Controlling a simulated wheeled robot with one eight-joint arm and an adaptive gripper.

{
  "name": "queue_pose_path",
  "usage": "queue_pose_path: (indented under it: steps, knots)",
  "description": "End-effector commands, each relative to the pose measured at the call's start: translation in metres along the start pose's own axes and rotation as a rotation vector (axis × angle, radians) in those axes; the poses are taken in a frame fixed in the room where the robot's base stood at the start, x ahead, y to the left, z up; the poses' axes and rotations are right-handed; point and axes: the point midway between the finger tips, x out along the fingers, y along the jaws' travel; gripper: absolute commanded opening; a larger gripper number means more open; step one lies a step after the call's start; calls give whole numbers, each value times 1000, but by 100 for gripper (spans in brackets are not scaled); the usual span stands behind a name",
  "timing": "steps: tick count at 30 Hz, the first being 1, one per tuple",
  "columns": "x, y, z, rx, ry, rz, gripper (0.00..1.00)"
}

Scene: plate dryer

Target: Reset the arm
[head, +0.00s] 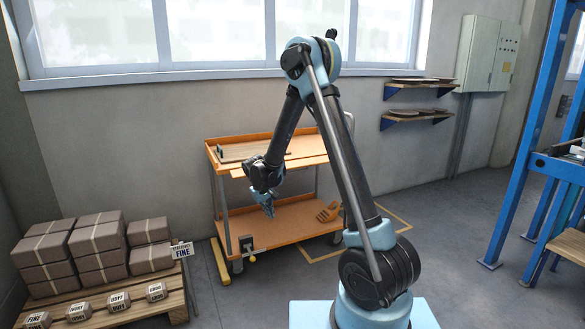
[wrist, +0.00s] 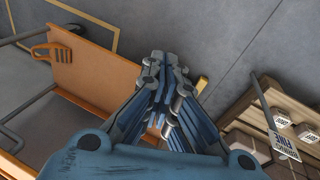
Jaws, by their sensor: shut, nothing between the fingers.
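My arm rises from its base in the head view and bends down to the left at its top joint. My gripper (head: 268,209) hangs in front of the orange cart (head: 290,221), pointing down, with no contact visible. In the wrist view my gripper (wrist: 165,62) shows its blue fingers drawn together, shut and empty. The cart's lower shelf (wrist: 90,75) lies to the left of the fingers there.
A pallet (head: 110,313) with stacked brown boxes (head: 97,234) stands at the left, with a sign (head: 182,250) at its corner. Wall shelves (head: 415,117) hold plates. A blue frame (head: 535,140) stands at right. The floor (head: 455,225) between is clear.

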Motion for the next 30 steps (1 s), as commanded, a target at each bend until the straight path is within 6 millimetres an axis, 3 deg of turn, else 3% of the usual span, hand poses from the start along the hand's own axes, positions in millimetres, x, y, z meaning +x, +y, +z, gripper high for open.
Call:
-----
## TASK PROMPT
Identify and copy the lines holding the word "steps".

## RESPONSE
  "usage": "queue_pose_path: (indented under it: steps, knots)",
  "timing": "steps: tick count at 30 Hz, the first being 1, one per tuple",
Motion for the next 30 steps (1 s), as commanded, a target at each bend until the straight path is within 6 millimetres an axis, 3 deg of turn, else 3% of the usual span, hand poses from the start along the hand's own axes, positions in millimetres, x, y, z meaning +x, +y, +z, gripper high for open.

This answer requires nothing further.